Pra saber se vale a pena ler um livro eu tenho adotado um critério meio calhorda, que vou revelar a vocês:
  • Se for ficção eu vou à página Veja Recomenda e verifico se o autor está lá. Se estive em mais de uma posição eu desisto. Por exemplo, eu estou terminando "A Menina que Roubava Livros" de Markus Zusak, que está na segunda posição (decidi que não vou assistir ao filme para evitar "comparaciones").
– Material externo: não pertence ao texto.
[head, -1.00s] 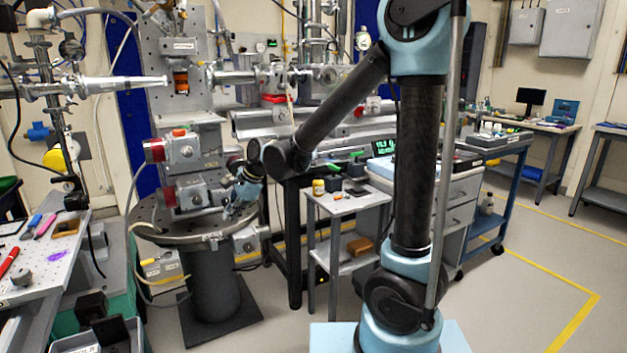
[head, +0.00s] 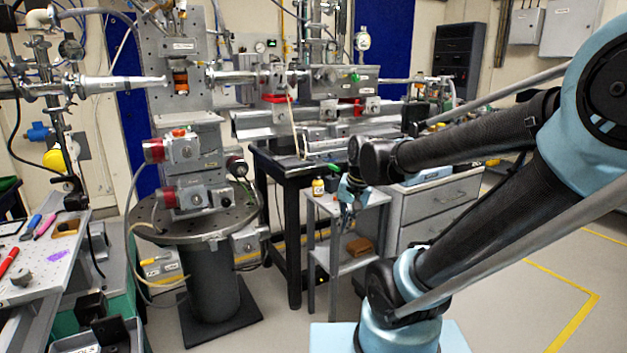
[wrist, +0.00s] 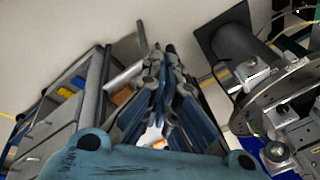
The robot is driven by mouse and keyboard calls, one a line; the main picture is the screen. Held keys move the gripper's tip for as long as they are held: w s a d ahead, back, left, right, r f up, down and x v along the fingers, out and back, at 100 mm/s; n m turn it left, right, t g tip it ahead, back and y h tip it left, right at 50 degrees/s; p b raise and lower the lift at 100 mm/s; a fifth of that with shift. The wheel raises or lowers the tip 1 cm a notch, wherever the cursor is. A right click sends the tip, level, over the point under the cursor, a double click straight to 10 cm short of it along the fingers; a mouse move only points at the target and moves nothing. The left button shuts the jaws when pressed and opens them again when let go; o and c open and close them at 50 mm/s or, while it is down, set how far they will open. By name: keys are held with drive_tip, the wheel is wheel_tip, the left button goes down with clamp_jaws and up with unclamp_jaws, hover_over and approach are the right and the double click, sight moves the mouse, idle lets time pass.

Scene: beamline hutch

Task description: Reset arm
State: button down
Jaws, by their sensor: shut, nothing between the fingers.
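My gripper (head: 347,222) hangs at the end of my folded arm, in front of the small grey side cart, with its fingers pointing down. In the wrist view my gripper (wrist: 160,58) shows its fingers drawn together at the tips, shut with nothing between them. It is apart from the cart in the head view as far as I can tell, though the gap is hard to judge.
The small grey cart (head: 318,203) stands close behind my gripper, with a brown block (head: 360,247) on its lower shelf. The round sample stage (head: 157,234) is to the left. A grey drawer cabinet (head: 432,215) stands behind my arm. Floor at right is open.

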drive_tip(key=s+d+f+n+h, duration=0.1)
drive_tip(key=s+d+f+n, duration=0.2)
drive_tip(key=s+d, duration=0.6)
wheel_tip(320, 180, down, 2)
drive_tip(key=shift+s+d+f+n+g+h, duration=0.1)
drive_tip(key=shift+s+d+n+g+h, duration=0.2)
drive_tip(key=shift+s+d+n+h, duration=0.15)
Em compensação eu certamente não vou ler John Green (1°, 3°, 5° e 7°), nem Verônica Roth (4° e 10°);
  • Autoajuda e Esoterismo eu desisti de ler há décadas;
  • Não ficção eu procuro me informar nas resenhas dos jornais e revistas. 
Por isso eu estou aguardando ansioso a chegada no Brasil de "Moral Tribes". Este livro, lançado nos Estados Unidos em 2013, já recebeu comentários em diversas publicações aqui no Brasil: da Folha de São Paulo (26/01, Tribos Morais, Helio Schwartsman), da Superinteressante, e das Páginas Amarelas da Veja de 19/03. O autor, Joshua Greene, pesquisador da Universidade de Harvard, é um psicólogo que nesse livro tenta abordar os dilemas morais modernos através da filosofia e da neurociência.

Podemos chamar de Dilemas Morais aquelas situações em que nenhuma solução é satisfatória. São os desafios com que de deparam os "dita regras", aqueles que se arvoram no direito de decidir o que é certo e o que é errado. Isso é claro inclui os juristas e os filósofos, mas também aqueles, nos quais eu a contragosto me incluo, que têm na sua concepção de direito uma avaliação exagerada.

Os filósofos têm abordado esse tema deste sempre, do inglês Locke ("a minha liberdade começa onde termina a sua") a Rousseau ("o certo é a decisão da maioria"). A novidade do livro parece ser que este assunto passou para as mãos dos cientistas e, ao que tudo indica, a conclusão é a de que os filósofos perderam tempo durante todos esses séculos, talvez milênios. Para os cientistas as decisões que tomamos são norteadas por dois tipos de pensamento: o rápido e o lento.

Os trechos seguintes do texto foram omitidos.